> [What is needed]: Lines that contain the string "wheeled" are to be copied; leave out all others.

> [Information given]:
□ □ □ □

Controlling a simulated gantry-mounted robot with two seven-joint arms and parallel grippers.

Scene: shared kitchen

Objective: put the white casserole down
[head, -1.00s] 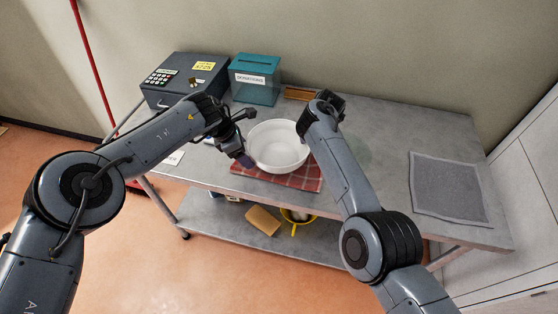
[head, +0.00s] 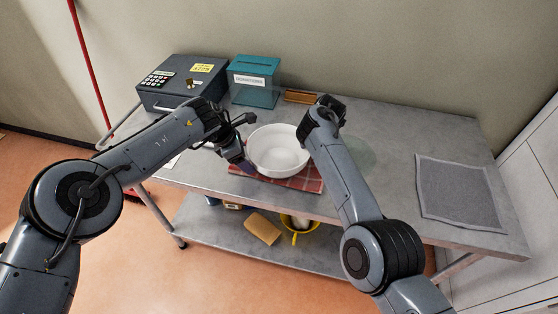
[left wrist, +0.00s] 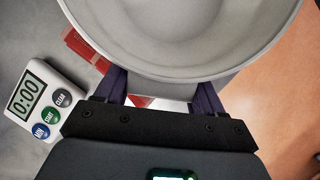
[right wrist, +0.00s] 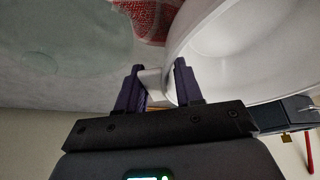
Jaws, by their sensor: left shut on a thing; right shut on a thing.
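The white casserole (head: 278,150) is empty and roughly level over a red checked cloth (head: 312,181) on the grey table; I cannot tell whether it touches the cloth. My left gripper (head: 243,160) is at its left side, shut on a handle mostly hidden beneath the rim in the left wrist view (left wrist: 160,97). My right gripper is at the far right side, largely hidden by my arm in the head view. In the right wrist view this gripper (right wrist: 160,82) is shut on the casserole's small white handle (right wrist: 152,84).
A dark cash box (head: 182,82) and a teal donations box (head: 254,81) stand at the back left. A white timer (left wrist: 40,100) lies near the left gripper. A grey mat (head: 460,193) lies at the right. A yellow colander (head: 300,224) is on the lower shelf.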

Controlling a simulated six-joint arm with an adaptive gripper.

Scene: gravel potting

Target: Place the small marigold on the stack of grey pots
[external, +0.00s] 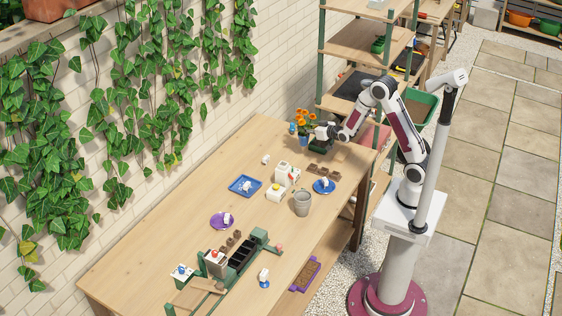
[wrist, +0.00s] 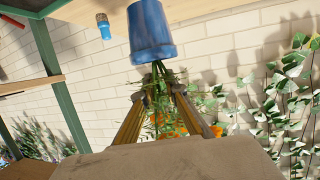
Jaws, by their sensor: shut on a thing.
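The small marigold (external: 306,119), with orange blooms in a blue pot (external: 303,140), is at the far end of the bench. My gripper (wrist: 160,95) is shut on its stems and leaves just above the pot rim. The wrist view looks upside down, with the blue pot (wrist: 152,32) at the top and the orange blooms (wrist: 172,129) below, partly hidden behind my fingers. I cannot tell whether the pot touches the bench. The stack of grey pots (external: 302,204) stands upright near the bench's right edge, nearer the camera than the marigold.
White containers (external: 282,172), a blue saucer (external: 331,188) and brown seed trays (external: 322,171) lie around the grey pots. A blue tray (external: 236,187) and purple saucer (external: 216,222) are further left. A green-ended rack (external: 258,236) stands at the near end. Shelves (external: 350,40) rise behind the bench.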

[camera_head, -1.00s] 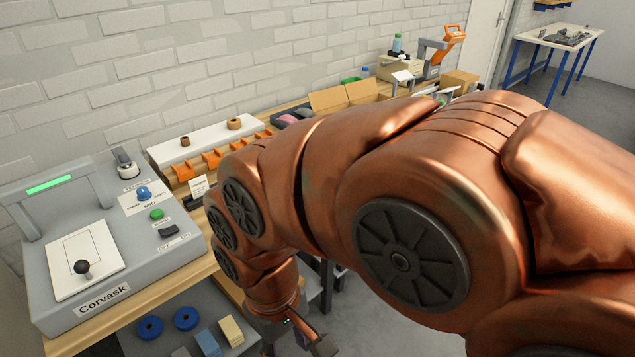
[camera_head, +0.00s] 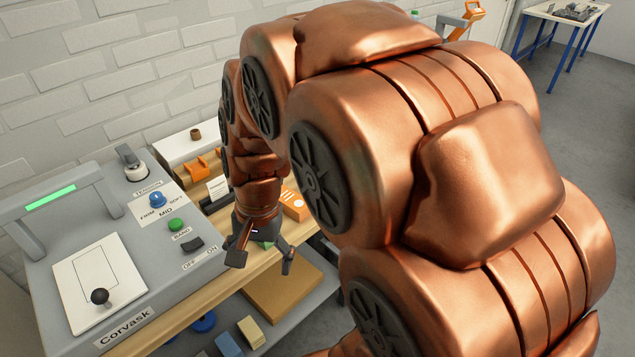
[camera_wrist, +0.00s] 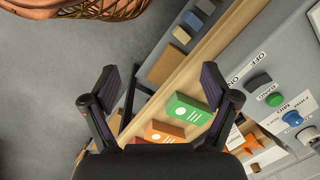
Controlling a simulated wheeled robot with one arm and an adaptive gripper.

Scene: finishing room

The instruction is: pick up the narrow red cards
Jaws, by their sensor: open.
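My gripper (camera_head: 262,260) is open and empty, pointing down over the front edge of the wooden bench beside the grey machine. In the wrist view its two fingers (camera_wrist: 160,82) stand wide apart. A green box (camera_wrist: 189,109) with a white dot and lines lies on the bench near the right finger. An orange box (camera_wrist: 164,132) with similar markings lies beside it, partly behind the gripper body. The orange box (camera_head: 294,205) shows right of my wrist in the head view.
The grey machine (camera_head: 85,235) with knobs and a handle fills the left of the bench. Orange holders (camera_head: 197,168) and a small white sign (camera_head: 218,188) stand behind my wrist. A lower shelf holds a brown board (camera_head: 285,290) and coloured blocks (camera_head: 250,332).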

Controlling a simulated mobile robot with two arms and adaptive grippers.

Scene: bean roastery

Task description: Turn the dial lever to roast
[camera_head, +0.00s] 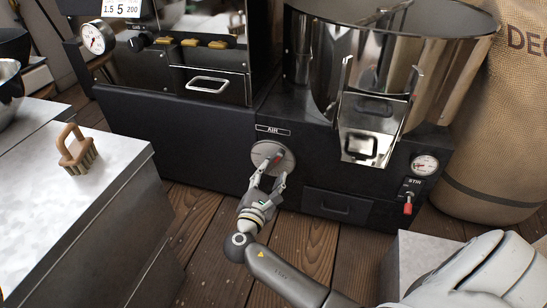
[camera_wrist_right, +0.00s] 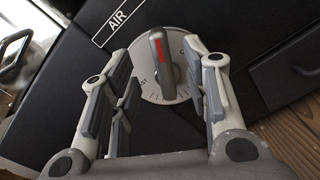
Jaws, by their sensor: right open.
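The round grey dial (camera_head: 286,158) sits on the black machine front below the AIR label (camera_head: 273,131). Its lever (camera_head: 275,159) has a red mark at one end and tilts to the upper right in the head view. In the wrist view the lever (camera_wrist_right: 163,64) stands nearly upright on the dial (camera_wrist_right: 150,88), red end up; letters ending in "ST" show at the dial's left. My right gripper (camera_head: 266,181) is open at the dial. In the wrist view its fingers (camera_wrist_right: 160,66) flank the lever with gaps on both sides. My left gripper is out of view.
A red-handled STIR switch (camera_head: 408,207) and a gauge (camera_head: 425,165) are right of the dial. A metal chute (camera_head: 364,146) hangs above right. A grey counter with a brown brush (camera_head: 76,152) stands left. A burlap sack (camera_head: 500,130) stands far right.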

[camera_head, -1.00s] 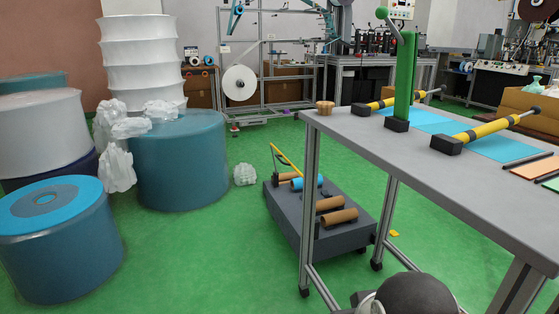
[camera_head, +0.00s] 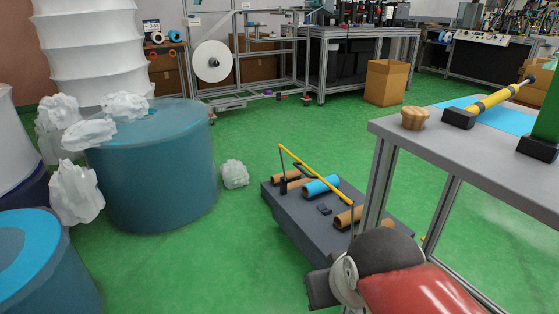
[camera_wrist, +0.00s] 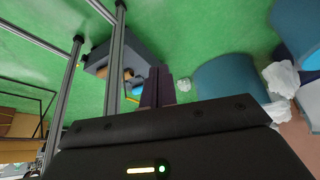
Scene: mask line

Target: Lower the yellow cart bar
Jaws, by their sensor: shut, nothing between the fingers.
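The yellow cart bar (camera_head: 312,172) runs slanting above a low dark grey cart (camera_head: 285,212) on the green floor. Its far end meets a thin dark post at the cart's far left. Its near end reaches another thin post beside the table. In the wrist view the cart (camera_wrist: 99,64) is at upper left, with a small yellow piece of the bar (camera_wrist: 133,99) showing and the rest hidden. My gripper (camera_wrist: 157,72) is shut and empty, its fingers together in front of the cart. In the head view my arm covers the cart's near right part.
Brown rolls and a blue roll (camera_head: 320,186) lie on the cart. A grey table (camera_head: 465,154) stands close on the right, its leg near my arm. A large blue drum (camera_head: 153,175) and a crumpled white clump (camera_head: 235,174) are left. Green floor before the cart is clear.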

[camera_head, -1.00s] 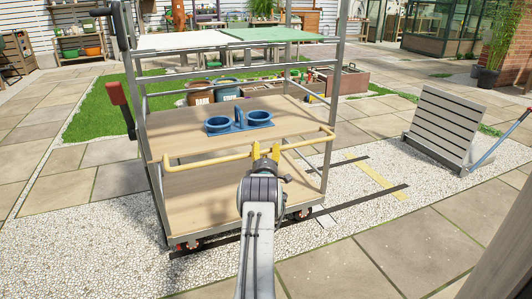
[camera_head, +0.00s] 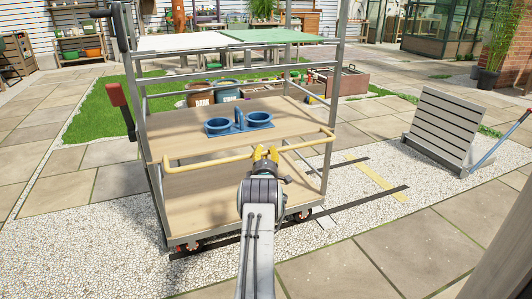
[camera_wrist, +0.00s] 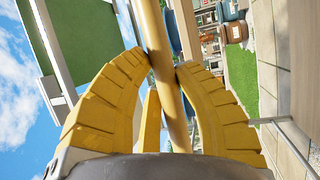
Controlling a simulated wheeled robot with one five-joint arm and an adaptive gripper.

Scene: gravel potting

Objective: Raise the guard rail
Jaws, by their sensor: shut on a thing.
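The yellow guard rail (camera_head: 208,160) runs across the front of the cart (camera_head: 158,205), at about the level of its middle shelf. Its ends bend back to the cart's posts. My gripper (camera_head: 266,153) is at the front of the rail, right of its middle, with yellow fingers shut on the bar. In the wrist view, the rail (camera_wrist: 165,65) passes between the fingers (camera_wrist: 160,72).
A blue two-ring holder (camera_head: 240,123) sits on the middle shelf behind the rail. A red-handled lever (camera_head: 117,96) is on the cart's left side. A slatted grey panel (camera_head: 440,125) stands at right. Gravel and paving around the cart's front are open.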

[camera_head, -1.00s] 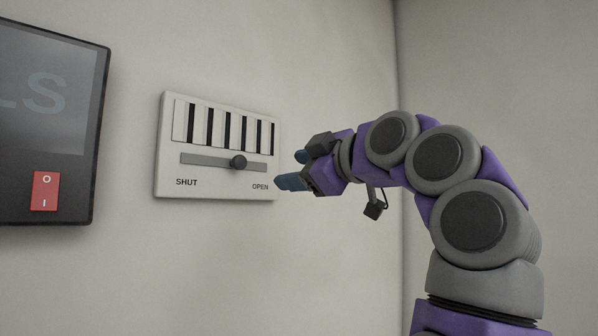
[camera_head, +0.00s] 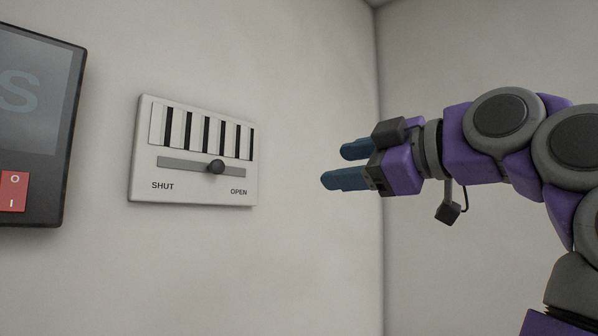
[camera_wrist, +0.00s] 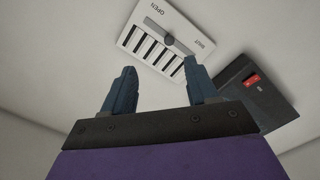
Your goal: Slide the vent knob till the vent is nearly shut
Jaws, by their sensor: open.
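The vent panel (camera_head: 194,193) is a white plate on the wall, with a row of dark slots over a grey slider track (camera_head: 180,163). The round dark vent knob (camera_head: 215,167) sits on the track, right of its middle, between the SHUT label on the left and the OPEN label on the right. Several dark slots show as open gaps. My gripper (camera_head: 343,166) is open and empty, to the right of the panel and clear of the knob. In the wrist view the panel (camera_wrist: 140,38) and knob (camera_wrist: 169,39) lie beyond my two blue fingers (camera_wrist: 157,85).
A dark screen unit (camera_head: 50,140) with a red rocker switch (camera_head: 13,191) hangs on the wall left of the panel. It also shows at the right in the wrist view (camera_wrist: 268,110). The wall between the panel and my gripper is bare. A room corner lies behind my gripper.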

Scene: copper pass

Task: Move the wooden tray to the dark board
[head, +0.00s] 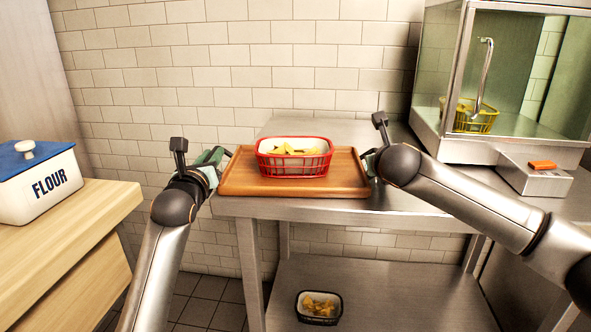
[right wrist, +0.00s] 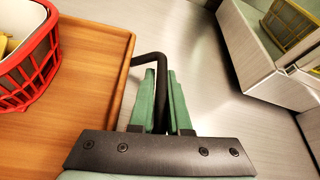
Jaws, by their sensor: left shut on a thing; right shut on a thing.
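The wooden tray (head: 345,182) is level at the left end of the steel counter, with a red basket (head: 293,160) of yellow pieces on it. I cannot tell whether it touches the counter or hangs just above it. My left gripper (head: 219,160) is shut on the tray at its left end. My right gripper (head: 371,160) is shut at the right end; in the right wrist view its green fingers (right wrist: 163,95) close on the tray's dark handle (right wrist: 150,60). The wooden tray (right wrist: 85,75) also shows there. I see no dark board in either view.
A glass-sided cabinet (head: 465,150) with a yellow basket (head: 468,115) stands on the counter (head: 300,129) at the right. A scale-like box (head: 533,180) sits before it. A flour bin (head: 40,190) stands on a wooden worktop (head: 95,200) at the left. A small bowl (head: 318,320) is on the lower shelf.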

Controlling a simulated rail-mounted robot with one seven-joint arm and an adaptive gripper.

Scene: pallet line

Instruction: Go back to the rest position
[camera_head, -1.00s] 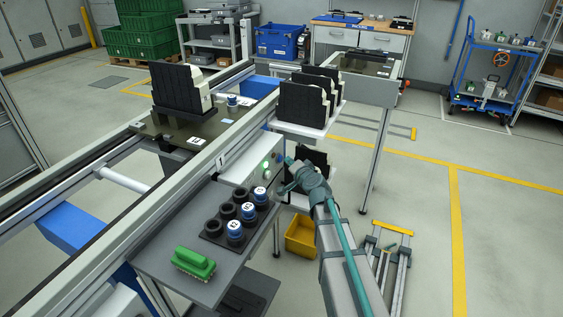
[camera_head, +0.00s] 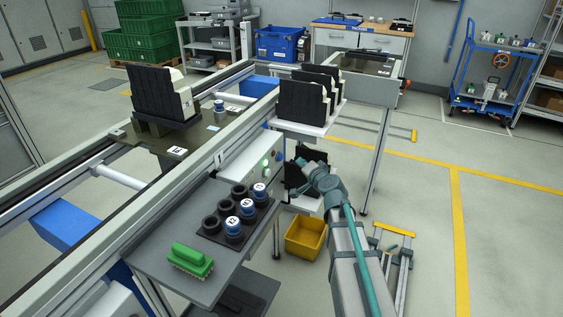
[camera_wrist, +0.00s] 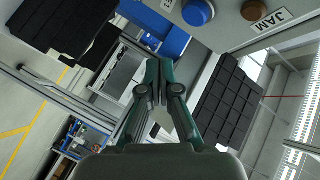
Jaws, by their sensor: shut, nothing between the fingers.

□ □ □ □

> [Full solution]:
Controlling a simulated wheeled robot with one arm and an adaptive gripper.
Controlling a simulated wheeled robot with one five-joint arm and an adaptive gripper.

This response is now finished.